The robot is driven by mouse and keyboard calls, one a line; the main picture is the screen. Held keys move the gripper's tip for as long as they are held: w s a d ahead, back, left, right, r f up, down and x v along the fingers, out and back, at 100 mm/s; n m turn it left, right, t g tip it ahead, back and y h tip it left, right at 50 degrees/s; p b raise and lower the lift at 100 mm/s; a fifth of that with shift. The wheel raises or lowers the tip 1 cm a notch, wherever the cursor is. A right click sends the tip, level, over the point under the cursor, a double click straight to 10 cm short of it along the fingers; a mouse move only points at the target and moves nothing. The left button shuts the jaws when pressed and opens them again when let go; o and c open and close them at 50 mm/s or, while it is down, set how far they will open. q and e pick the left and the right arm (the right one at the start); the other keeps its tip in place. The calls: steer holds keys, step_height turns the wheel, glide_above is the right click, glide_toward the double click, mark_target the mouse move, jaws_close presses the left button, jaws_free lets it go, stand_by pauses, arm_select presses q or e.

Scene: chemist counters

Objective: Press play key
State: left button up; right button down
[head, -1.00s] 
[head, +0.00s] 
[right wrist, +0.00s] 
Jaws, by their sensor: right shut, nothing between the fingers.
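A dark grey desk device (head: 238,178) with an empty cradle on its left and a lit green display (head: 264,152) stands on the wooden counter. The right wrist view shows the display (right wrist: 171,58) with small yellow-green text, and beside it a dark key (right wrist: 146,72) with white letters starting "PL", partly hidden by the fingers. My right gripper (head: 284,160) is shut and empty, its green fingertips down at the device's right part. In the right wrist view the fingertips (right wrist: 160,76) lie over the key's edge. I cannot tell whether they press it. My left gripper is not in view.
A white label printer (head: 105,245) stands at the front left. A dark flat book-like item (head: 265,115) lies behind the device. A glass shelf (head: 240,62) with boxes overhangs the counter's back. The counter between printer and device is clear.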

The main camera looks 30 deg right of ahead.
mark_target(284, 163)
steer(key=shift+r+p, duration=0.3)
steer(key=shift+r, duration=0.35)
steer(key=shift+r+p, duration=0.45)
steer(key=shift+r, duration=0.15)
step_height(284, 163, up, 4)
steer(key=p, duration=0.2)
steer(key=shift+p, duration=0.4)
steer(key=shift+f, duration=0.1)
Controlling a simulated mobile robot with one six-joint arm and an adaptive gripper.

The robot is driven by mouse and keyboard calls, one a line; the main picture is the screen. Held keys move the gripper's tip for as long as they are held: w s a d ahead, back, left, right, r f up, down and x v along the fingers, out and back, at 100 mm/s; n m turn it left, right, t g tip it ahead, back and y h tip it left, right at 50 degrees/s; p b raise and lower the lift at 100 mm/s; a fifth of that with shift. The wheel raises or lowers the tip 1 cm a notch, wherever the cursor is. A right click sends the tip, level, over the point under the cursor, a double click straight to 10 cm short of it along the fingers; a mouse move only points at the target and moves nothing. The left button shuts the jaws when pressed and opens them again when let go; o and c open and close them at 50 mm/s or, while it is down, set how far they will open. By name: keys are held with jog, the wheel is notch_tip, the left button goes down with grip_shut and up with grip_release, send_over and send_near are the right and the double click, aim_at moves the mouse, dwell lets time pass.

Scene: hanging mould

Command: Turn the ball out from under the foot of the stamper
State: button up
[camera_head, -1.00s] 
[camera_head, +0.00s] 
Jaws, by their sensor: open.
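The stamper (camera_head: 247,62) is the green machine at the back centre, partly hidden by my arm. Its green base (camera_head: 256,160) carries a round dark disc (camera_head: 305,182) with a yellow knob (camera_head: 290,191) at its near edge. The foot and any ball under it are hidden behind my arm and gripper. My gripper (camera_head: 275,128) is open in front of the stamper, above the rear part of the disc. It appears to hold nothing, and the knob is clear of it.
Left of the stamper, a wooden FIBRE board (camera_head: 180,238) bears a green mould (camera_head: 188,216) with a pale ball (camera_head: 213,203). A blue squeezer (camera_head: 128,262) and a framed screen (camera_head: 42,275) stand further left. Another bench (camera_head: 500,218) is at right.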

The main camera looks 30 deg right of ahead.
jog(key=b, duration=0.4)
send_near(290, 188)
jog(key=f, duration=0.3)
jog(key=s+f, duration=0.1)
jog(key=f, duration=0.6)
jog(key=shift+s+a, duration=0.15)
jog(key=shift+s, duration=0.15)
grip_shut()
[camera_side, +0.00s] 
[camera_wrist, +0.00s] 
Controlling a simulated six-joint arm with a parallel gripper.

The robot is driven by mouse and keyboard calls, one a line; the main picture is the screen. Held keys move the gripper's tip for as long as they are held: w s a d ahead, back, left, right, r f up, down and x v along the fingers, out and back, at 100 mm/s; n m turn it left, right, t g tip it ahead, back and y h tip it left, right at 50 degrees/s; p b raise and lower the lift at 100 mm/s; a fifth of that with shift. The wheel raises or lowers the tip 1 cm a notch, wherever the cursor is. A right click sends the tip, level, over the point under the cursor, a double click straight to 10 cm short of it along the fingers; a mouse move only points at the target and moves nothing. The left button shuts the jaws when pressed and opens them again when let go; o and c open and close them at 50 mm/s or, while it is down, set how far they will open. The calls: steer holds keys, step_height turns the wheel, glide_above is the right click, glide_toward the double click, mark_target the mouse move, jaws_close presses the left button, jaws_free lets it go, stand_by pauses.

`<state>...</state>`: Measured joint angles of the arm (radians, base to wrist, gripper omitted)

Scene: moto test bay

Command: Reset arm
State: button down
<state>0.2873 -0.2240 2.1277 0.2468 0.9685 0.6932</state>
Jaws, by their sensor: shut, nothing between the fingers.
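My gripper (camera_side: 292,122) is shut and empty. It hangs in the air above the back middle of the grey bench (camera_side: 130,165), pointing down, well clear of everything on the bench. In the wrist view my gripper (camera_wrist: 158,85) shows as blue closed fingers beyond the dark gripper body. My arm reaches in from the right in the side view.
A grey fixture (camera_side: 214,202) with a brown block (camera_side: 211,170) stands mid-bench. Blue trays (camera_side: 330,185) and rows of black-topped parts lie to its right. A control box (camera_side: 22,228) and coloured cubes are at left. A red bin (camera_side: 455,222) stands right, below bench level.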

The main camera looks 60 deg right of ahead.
################
Job:
Output only the lines running from the line with "<state>0.2873 -0.2240 2.1277" through the final line of the data, inclusive.

Exercise solution:
<state>0.2873 -0.2240 2.1277 0.2468 0.9685 0.6932</state>
Jaws, by their sensor: shut, nothing between the fingers.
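My gripper (camera_side: 292,122) is shut and empty. It hangs in the air above the back middle of the grey bench (camera_side: 130,165), pointing down, well clear of everything on the bench. In the wrist view my gripper (camera_wrist: 158,85) shows as blue closed fingers beyond the dark gripper body. My arm reaches in from the right in the side view.
A grey fixture (camera_side: 214,202) with a brown block (camera_side: 211,170) stands mid-bench. Blue trays (camera_side: 330,185) and rows of black-topped parts lie to its right. A control box (camera_side: 22,228) and coloured cubes are at left. A red bin (camera_side: 455,222) stands right, below bench level.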

The main camera looks 60 deg right of ahead.

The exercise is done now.